Agents have also put people on planes telling them that they were being flown to Iraq, only to land in Louisiana or Arizona, Zora claims, citing numerous first-hand accounts he has been given by the families of detainees.
Asked to comment on these accusations, ICE told FRANCE 24 that: “All enforcement activities are conducted with the same level of professionalism and respect that ICE officers exhibit every day. Any allegations to the contrary are patently false.”
Babi has also heard the stories, though only second hand. “I don’t know if anyone would make something like that up. I think it’s pretty disgusting myself,” he says.
But true or not, the detentions are enough in themselves to put the whole Chaldean community in Michigan on edge.
“There’s fear out there, a lot of uncertainty,” Zora says.
‘Caught in the crossfire’
As to why the Chaldean community in particular appears to have been targeted, Zora believes it is purely political.

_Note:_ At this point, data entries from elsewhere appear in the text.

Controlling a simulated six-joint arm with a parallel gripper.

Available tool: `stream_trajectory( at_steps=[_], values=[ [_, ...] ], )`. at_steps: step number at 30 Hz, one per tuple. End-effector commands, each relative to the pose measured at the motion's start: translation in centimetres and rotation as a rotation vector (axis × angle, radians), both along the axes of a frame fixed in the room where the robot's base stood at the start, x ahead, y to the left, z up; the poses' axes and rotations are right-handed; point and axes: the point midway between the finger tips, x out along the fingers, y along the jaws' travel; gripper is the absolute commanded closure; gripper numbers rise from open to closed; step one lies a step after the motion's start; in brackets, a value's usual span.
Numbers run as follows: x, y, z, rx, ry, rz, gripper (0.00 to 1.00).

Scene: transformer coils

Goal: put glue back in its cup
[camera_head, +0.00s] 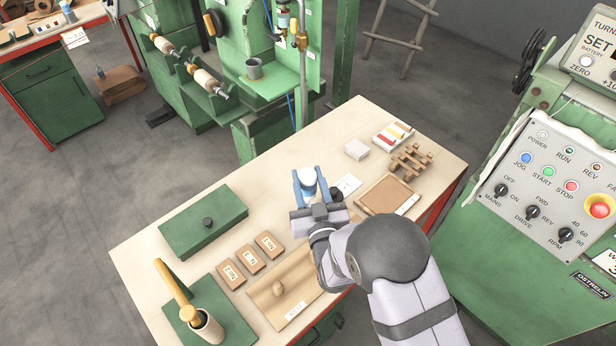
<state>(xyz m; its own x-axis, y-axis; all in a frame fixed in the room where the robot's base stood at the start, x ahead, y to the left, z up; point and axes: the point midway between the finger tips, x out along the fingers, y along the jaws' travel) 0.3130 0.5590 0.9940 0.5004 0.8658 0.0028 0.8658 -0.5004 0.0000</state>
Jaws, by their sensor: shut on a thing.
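My gripper (311,190) is over the back middle of the workbench, with its blue fingers on either side of a small white thing. It is shut on this white, round-topped thing (307,175), which looks like the glue; its lower part is hidden by the fingers and wrist. A grey cup (254,70) stands on the green machine's ledge behind the bench, and its mouth looks dark. A pale cup (210,328) at the bench's front left holds a tool with a yellow handle. I cannot tell which cup is the glue's.
On the bench (150,240) are a green lidded box (205,222), several brown labelled blocks (250,260), a wooden board (265,297), a brown tray (388,196), stacked wooden strips (411,160) and a white box (357,149). A control panel (550,190) stands at the right.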

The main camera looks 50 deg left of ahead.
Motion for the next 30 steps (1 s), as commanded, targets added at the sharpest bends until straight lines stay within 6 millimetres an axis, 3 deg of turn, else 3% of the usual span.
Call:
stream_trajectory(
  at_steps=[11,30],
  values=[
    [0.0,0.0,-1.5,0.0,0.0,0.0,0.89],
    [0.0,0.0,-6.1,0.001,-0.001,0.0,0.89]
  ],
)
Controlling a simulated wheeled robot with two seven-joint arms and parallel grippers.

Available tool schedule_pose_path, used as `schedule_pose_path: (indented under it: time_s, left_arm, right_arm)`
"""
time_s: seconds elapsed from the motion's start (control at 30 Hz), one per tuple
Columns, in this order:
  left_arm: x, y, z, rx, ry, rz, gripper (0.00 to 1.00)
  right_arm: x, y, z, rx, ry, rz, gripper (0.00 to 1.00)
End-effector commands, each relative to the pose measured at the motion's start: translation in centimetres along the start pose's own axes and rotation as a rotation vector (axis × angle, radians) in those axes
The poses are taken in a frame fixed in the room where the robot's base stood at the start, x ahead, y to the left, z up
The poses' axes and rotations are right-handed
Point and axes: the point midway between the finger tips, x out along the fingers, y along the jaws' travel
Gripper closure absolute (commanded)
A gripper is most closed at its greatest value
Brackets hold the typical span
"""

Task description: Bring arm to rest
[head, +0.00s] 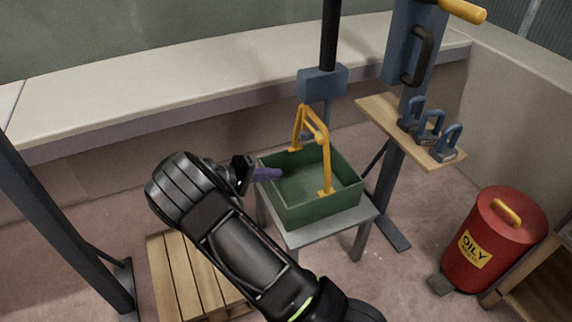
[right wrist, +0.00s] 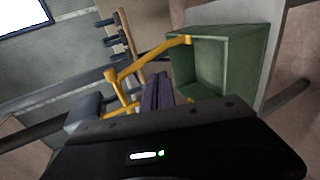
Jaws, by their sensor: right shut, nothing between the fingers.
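My right arm reaches up from the bottom of the head view. Its gripper (head: 266,174) has purple fingers, which are shut with nothing between them. They are at the left side of a green open box (head: 318,212) with a yellow handle (head: 326,155). I cannot tell whether they touch the box or hang over its rim. In the right wrist view the shut purple fingers (right wrist: 156,92) point toward the yellow handle and the green box (right wrist: 225,68). My left gripper is not in view.
The box stands on a grey stand (head: 345,225), below a blue-grey block (head: 322,82) on a dark pole. A wooden shelf (head: 385,118) holds blue padlock-like pieces. A red oily waste bin (head: 497,240) stands right. A wooden pallet (head: 180,275) lies left.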

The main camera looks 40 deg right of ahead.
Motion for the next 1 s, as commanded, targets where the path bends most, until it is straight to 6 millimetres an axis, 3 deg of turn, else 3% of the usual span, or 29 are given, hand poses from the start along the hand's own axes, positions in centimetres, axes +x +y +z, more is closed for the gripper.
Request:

“It’s a response to the travel ban being called a ‘Muslim ban’,” he says. “They needed an example to say ‘this is not just a Muslim ban, we’re targeting people of all religions’. People like Jony have been caught in the crossfire.”
For now, Jony and other Iraqis facing deportation from the US have been given a stay of execution. Last week, US district judge Mark Goldsmith ruled that they must be given time to appeal their deportation cases in court.
“Each petitioner faces the risk of torture or death on the basis of residence in America and publicised criminal records,” Goldsmith wrote in his verdict. “Many will also face persecution as a result of a particular religious affiliation.”
Jarjiss hopes that after his day in court he will be allowed to remain in the country he has called home for the past 25 years. If not, it will be not just an indictment of the legal system, but American society as a whole, says Zora.
“What kind of society are we becoming if we send people off to potentially their deaths, just for not having a valid visa?” he says.